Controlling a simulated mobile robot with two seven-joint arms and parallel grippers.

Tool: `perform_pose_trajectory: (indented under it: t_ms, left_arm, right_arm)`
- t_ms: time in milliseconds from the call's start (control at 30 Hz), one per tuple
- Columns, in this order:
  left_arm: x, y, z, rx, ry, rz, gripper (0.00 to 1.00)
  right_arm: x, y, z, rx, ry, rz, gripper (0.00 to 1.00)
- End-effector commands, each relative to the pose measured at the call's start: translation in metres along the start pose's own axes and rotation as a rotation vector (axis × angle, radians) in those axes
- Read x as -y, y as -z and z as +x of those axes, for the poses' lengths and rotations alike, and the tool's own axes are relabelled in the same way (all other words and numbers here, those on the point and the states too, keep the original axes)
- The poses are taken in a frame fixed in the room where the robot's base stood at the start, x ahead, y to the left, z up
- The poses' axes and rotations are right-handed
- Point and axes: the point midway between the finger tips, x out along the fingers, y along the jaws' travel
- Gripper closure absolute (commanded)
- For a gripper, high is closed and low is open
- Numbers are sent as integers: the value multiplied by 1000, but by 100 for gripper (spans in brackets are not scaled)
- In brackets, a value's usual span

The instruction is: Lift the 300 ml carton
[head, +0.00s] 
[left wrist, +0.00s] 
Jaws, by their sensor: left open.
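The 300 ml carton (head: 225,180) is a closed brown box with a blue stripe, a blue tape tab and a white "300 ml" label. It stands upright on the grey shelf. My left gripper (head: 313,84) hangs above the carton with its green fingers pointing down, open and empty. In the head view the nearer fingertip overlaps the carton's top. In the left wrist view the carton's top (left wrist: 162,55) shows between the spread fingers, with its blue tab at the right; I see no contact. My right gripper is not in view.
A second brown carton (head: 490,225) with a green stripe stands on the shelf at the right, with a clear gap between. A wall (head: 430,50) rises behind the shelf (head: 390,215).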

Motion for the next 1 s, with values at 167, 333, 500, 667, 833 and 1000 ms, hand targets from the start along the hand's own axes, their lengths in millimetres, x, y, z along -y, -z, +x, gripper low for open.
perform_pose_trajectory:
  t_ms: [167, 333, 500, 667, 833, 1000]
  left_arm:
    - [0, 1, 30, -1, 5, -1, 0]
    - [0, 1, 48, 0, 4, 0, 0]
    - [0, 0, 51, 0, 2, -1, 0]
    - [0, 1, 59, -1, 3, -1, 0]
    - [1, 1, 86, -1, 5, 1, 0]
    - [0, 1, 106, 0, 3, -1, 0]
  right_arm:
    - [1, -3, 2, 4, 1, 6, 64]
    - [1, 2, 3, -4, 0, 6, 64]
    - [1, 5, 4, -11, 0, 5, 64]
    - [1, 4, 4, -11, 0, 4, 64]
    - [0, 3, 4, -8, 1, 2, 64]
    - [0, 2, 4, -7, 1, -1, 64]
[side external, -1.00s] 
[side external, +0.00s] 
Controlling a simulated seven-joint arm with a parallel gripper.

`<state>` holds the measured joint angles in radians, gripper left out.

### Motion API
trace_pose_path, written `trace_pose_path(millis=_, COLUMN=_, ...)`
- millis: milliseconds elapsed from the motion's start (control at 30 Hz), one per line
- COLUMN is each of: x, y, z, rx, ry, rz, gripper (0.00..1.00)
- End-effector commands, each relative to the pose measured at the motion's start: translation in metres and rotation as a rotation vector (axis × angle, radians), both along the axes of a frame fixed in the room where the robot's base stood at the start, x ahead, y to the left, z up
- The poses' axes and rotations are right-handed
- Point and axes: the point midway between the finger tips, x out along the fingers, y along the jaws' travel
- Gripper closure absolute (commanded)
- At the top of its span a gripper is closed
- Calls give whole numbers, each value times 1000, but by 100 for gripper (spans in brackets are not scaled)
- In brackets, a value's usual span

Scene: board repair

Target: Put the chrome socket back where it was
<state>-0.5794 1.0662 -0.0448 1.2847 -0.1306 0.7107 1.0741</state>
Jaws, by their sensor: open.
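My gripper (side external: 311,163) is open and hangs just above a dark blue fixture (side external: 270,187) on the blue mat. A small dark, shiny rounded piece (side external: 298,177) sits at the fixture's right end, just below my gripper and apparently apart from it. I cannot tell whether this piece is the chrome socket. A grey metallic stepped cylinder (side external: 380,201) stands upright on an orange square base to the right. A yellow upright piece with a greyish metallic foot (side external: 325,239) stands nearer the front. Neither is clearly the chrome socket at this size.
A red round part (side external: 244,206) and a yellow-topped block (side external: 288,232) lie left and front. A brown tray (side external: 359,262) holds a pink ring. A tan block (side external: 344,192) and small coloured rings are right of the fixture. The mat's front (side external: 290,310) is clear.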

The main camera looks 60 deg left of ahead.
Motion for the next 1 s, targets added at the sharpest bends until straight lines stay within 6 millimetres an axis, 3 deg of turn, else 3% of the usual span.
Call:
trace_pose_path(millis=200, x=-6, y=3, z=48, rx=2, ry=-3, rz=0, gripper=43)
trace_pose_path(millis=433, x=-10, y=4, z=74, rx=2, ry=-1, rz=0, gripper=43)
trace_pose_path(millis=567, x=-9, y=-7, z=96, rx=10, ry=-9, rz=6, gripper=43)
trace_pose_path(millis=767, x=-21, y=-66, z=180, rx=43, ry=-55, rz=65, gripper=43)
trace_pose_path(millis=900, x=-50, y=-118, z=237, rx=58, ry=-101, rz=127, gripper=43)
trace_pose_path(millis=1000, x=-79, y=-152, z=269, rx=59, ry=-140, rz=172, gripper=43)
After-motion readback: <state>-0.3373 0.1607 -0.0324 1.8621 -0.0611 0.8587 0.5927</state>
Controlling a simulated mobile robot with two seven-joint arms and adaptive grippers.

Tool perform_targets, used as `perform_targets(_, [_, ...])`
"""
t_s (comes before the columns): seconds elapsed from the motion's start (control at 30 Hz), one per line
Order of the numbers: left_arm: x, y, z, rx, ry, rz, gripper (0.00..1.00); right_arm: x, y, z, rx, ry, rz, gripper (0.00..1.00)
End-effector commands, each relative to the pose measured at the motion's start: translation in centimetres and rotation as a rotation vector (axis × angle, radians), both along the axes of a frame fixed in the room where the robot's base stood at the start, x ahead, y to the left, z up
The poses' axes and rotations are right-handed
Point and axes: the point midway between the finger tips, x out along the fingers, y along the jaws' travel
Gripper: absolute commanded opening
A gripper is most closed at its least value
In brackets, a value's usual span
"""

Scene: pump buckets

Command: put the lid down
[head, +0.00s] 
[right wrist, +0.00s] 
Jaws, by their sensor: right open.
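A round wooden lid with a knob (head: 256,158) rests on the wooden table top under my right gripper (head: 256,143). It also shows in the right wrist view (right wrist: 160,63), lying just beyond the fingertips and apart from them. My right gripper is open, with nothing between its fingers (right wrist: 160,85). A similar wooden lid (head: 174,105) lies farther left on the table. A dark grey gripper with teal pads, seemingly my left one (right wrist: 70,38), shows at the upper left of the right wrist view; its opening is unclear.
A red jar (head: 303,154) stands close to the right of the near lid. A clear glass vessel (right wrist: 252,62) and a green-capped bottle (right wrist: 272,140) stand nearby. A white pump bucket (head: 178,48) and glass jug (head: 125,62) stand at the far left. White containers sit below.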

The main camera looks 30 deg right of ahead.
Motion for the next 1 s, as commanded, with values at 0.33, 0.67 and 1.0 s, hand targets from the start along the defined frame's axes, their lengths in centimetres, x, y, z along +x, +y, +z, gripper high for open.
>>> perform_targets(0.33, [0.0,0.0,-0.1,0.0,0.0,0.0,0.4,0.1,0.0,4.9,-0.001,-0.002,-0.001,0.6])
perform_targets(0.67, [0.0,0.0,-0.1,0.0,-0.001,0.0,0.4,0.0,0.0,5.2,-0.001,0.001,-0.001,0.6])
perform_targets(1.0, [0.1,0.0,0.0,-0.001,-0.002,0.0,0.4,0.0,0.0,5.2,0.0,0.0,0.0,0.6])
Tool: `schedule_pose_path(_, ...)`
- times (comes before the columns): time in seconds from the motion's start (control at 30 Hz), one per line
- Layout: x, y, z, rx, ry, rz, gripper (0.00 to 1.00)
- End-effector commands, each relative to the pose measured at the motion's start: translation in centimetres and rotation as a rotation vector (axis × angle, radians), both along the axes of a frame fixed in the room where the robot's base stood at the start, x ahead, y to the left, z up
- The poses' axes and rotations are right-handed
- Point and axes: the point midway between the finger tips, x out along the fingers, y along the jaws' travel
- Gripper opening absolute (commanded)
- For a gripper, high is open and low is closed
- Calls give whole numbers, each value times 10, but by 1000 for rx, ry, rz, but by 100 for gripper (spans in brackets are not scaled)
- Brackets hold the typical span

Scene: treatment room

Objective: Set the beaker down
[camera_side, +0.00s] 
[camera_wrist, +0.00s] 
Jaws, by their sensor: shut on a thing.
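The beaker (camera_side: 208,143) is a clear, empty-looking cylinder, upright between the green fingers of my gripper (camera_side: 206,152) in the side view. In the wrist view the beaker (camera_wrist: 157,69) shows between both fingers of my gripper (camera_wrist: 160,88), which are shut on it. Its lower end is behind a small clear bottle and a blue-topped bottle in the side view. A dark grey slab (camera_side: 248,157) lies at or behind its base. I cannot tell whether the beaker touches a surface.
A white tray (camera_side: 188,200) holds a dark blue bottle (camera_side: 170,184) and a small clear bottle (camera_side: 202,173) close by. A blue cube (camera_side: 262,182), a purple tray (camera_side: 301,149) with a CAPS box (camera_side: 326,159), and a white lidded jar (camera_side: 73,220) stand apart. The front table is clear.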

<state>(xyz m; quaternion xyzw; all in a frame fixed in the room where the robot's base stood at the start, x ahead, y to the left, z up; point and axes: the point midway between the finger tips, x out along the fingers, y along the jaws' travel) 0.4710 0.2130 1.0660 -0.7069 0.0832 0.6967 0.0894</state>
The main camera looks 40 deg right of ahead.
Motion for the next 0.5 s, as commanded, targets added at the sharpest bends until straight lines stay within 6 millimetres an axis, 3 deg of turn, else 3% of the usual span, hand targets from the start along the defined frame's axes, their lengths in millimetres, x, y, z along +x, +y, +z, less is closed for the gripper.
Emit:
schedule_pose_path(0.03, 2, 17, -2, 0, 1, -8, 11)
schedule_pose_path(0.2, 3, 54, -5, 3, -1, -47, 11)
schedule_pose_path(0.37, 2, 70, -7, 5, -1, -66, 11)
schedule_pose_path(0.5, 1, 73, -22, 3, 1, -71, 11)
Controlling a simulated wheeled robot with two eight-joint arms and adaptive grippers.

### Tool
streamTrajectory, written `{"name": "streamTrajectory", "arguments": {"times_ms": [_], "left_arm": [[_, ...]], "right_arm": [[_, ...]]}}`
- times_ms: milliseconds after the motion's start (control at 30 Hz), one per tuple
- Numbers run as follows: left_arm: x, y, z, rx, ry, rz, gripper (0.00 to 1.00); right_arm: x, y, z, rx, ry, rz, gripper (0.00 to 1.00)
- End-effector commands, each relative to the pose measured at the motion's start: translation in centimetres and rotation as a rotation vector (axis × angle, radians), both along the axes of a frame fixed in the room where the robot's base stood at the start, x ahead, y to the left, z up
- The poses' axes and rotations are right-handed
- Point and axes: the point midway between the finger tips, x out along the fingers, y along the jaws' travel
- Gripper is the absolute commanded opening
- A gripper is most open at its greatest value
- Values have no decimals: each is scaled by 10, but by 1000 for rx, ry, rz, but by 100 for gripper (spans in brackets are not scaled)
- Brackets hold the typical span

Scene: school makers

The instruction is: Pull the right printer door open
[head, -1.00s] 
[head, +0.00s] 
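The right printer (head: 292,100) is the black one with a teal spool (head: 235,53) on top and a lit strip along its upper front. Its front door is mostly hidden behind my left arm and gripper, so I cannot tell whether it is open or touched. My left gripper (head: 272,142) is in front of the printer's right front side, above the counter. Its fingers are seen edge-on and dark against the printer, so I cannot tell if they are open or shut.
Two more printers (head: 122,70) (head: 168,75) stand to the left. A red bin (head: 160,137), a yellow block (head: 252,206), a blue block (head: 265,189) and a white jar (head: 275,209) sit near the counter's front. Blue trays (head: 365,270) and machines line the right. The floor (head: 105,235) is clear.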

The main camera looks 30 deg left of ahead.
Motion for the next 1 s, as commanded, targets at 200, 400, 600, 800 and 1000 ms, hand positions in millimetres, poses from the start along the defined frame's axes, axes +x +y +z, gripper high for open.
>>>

### TASK PROMPT
Gather all lines of the records that include the word "Calls".

### FULL OUTPUT
- Calls give whole numbers, each value times 1000, but by 100 for gripper (spans in brackets are not scaled)
- Calls give whole numbers, each value times 10, but by 1000 for rx, ry, rz, but by 100 for gripper (spans in brackets are not scaled)

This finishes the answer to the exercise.